La fruizione di questa esperienza estetica, l’interazione col mistero e sacralità della natura e la condivisione delle immagini tra artista e fruitore, sottintende in definitiva il ‘credo’ convinto di Davide Coltro: ossia una visione personale intera dell’uomo, un’antropologia che considera non solamente la parte razionale, progettuale o emozionale ma anche la parte spirituale, perché “a mio modesto avviso – esplicita l’artista – l’arte è sempre un’attività eminentemente spirituale”.

Anche nell’ultimissima produzione, quella che sembra presentare fenomeni naturali forti e a volte riferiti ad una natura drammatica, “c’è, tuttavia, comunque – ammette Elena Pontiggia – un senso di serenità di fondo, non c’è l’dea di una natura matrigna e neanche l’idea di uno sconvolgimento che porta allo sconvolgimento dell’uomo, dell’animo stesso, ma c’è sempre un senso di superiore armonia”.

La stessa curatrice puntualizza che la mostra di Coltro “Lo sguardo lucente” è una mostra tra le più intense proposte al Museo, con elementi formali e di contenuto tali che ci fanno affermare che, come dicevano i greci, “le cose belle sono difficili”.

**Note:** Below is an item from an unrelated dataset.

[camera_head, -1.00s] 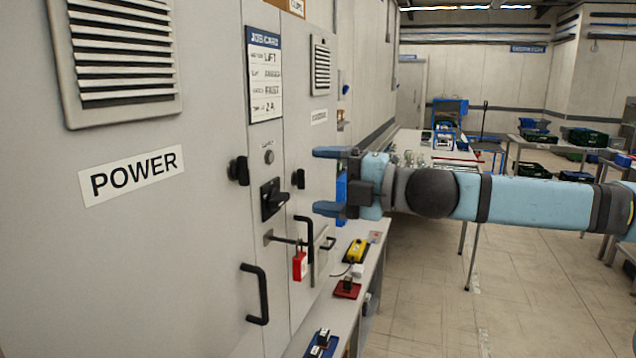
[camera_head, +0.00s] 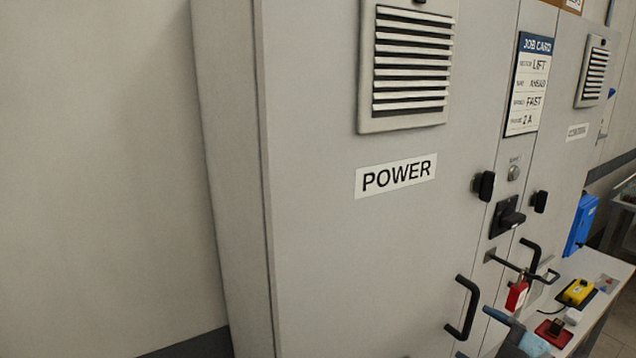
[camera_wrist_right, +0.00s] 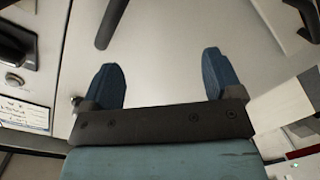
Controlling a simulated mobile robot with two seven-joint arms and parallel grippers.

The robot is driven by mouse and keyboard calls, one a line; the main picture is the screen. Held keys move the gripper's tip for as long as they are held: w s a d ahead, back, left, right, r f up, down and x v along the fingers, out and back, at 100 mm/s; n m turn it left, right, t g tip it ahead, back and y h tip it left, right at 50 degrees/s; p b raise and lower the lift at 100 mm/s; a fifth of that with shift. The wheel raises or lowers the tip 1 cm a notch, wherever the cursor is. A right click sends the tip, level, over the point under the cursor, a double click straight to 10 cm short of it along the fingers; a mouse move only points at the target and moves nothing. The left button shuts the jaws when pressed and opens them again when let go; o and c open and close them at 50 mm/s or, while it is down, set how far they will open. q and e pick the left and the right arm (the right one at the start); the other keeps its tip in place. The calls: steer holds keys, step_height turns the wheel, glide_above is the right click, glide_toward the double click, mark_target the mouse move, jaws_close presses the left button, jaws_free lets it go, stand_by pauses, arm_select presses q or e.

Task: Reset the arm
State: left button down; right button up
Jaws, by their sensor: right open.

Ai fruitori, agli spettatori il compito ed il piacere di scoprire questa bellezza. La mostra, che proseguirà fino a Maggio del prossimo anno presenterà, nei mesi, anche delle novità, e sono previste visite guidate: la prima sarà prenatalizia, il 21 dicembre, accompagnata dalla critica d’arte Ilaria Macchi, “per aiutare il pubblico ad entrare nella filosofia di Davide”.